Une influence de l’environnement et du cadre social étayée dans cette analyse de 2018 portant sur 600 000 participants. “Nous avons trouvé des preuves cohérentes des effets bénéfiques de l’éducation sur les capacités cognitives, de l’ordre de 1 à 5 points de QI pour une année supplémentaire d’éducation”, est-il résumé sur la page d’accès à l’étude.
Malgré toutes ces réserves, cette carte a été largement utilisée pour véhiculer des discours légitimant le racisme via une pseudo-science. À l’été 2019, une partie de l’extrême droite avait réalisé des raids pour partager au maximum cette carte. Allant même jusqu’à arborer un petit “émoji” mappemonde à côté de leur pseudo Twitter pour montrer leur soutien à cette thèse, comme l’a décrit Libération.
Une utilisation facilitée par un “habillage problématique de la carte” alerte Françoise Bahoken, chargée de recherche en géographie à l’Université Gustave-Eiffel. “Dans le cas d’une donnée quantitative continue comme le QI, il aurait été nécessaire d’utiliser une seule couleur, avec des nuances différentes”, explique-t-elle. Et de préciser : “Le choix d’une palette de couleur arc-en-ciel vise à manipuler l’information et le public”.
Enfin, d’autres réflexions, davantage métaphysiques, surgissent ici et ne peuvent être écartées.
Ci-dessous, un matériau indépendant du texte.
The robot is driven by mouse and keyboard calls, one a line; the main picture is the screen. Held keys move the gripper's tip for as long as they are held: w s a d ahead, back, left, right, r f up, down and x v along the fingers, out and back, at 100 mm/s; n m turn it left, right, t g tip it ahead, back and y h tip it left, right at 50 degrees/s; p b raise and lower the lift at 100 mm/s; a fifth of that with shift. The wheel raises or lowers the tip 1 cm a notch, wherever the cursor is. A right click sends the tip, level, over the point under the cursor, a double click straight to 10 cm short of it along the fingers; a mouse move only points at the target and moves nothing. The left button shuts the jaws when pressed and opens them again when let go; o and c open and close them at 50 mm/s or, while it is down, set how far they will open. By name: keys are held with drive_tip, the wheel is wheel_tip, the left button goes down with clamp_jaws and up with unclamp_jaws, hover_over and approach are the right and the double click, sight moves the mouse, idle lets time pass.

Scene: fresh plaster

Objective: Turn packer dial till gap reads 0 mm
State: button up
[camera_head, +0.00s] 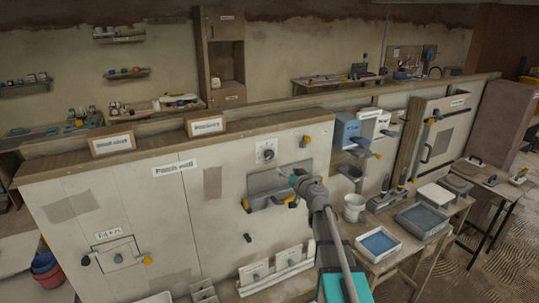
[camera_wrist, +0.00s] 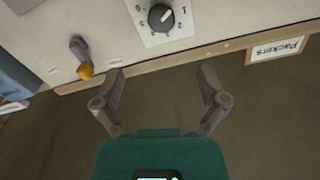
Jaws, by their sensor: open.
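In the head view the dial (camera_head: 267,152) sits high on the pale wall panel, too small to read. My gripper (camera_wrist: 162,72) is open and empty, its two fingers spread below the dial in the wrist view and apart from it. In the head view my gripper (camera_head: 298,179) is in front of the panel, below and right of the dial. I cannot make out a gap reading in either view.
A yellow-tipped lever (camera_wrist: 82,58) stands out left of the dial in the wrist view. A "Packers" sign (camera_wrist: 275,50) is on the panel's top edge. A grey fixture with yellow knobs (camera_head: 268,197) is below the dial. A bench with trays (camera_head: 422,220) is at right.

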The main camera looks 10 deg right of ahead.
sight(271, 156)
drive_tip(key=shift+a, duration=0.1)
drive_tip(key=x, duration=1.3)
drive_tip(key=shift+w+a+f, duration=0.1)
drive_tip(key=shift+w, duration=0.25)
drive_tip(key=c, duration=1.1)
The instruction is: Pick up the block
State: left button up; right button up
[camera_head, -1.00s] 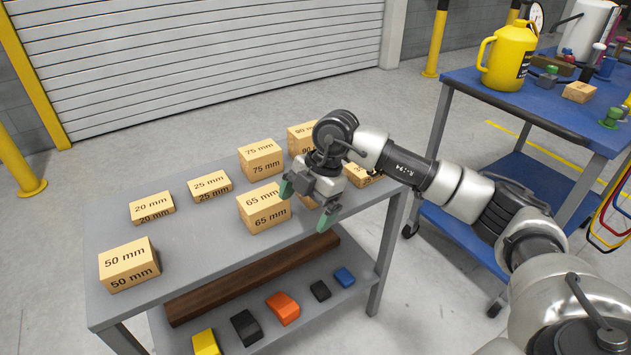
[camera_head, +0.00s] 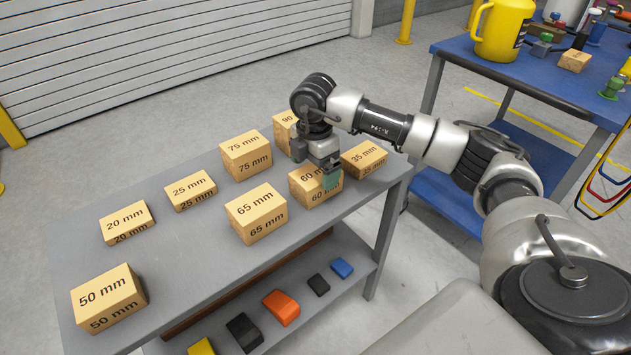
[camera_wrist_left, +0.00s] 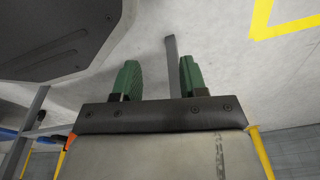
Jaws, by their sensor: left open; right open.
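Several tan wooden blocks with printed sizes stand on a grey table (camera_head: 175,265) in the head view. My right gripper (camera_head: 315,166) is open, pointing down at the 60 mm block (camera_head: 311,192). One green fingertip covers part of that block's front; whether they touch is unclear. The 65 mm block (camera_head: 257,215) is to its left and the 35 mm block (camera_head: 364,160) to its right. The 90 mm block (camera_head: 284,128) is behind, partly hidden by the gripper. My left gripper (camera_wrist_left: 160,78) is open and empty above the floor in the left wrist view.
The 75 mm (camera_head: 246,157), 25 mm (camera_head: 191,190), 20 mm (camera_head: 127,224) and 50 mm (camera_head: 108,298) blocks stand further left. The lower shelf holds coloured pieces, including an orange one (camera_head: 281,308). A blue cart (camera_head: 520,85) with a yellow jug (camera_head: 503,30) is at right.

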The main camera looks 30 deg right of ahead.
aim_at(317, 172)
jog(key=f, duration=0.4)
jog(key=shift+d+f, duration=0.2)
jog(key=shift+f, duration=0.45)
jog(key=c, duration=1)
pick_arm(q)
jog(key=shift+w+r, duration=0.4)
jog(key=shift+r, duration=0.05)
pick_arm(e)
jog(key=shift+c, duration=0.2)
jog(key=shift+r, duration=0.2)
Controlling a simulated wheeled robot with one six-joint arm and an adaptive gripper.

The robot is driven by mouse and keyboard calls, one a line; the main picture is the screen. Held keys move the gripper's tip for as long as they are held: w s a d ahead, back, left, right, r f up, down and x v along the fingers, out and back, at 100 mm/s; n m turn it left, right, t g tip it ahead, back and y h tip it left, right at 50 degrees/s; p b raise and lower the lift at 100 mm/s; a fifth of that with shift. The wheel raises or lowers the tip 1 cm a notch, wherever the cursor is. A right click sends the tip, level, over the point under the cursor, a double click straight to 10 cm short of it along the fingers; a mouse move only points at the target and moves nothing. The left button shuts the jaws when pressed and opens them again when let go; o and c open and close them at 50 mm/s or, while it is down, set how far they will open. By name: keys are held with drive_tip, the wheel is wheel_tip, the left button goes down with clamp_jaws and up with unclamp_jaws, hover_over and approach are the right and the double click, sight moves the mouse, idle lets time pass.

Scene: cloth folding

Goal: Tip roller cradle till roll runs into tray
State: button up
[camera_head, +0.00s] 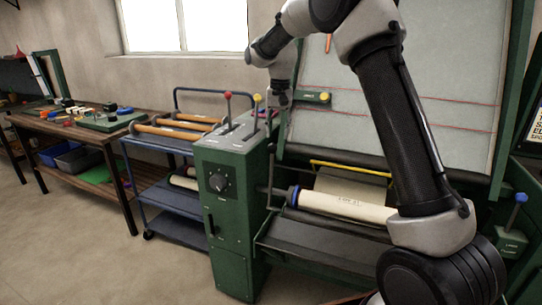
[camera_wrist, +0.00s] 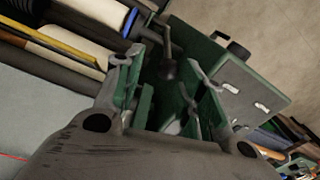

L’intelligence se mesure-t-elle grâce au QI ? Est-ce l’intelligence qui crée la richesse ou l’inverse ? La richesse est-elle d’ailleurs un signe d’intelligence ?
De vastes problématiques auxquelles ni la science, ni Richard Lynn, ni David Becker n’ont de réponses, et encore moins une carte diffusée sur un réseau social sans titre, légende ou source.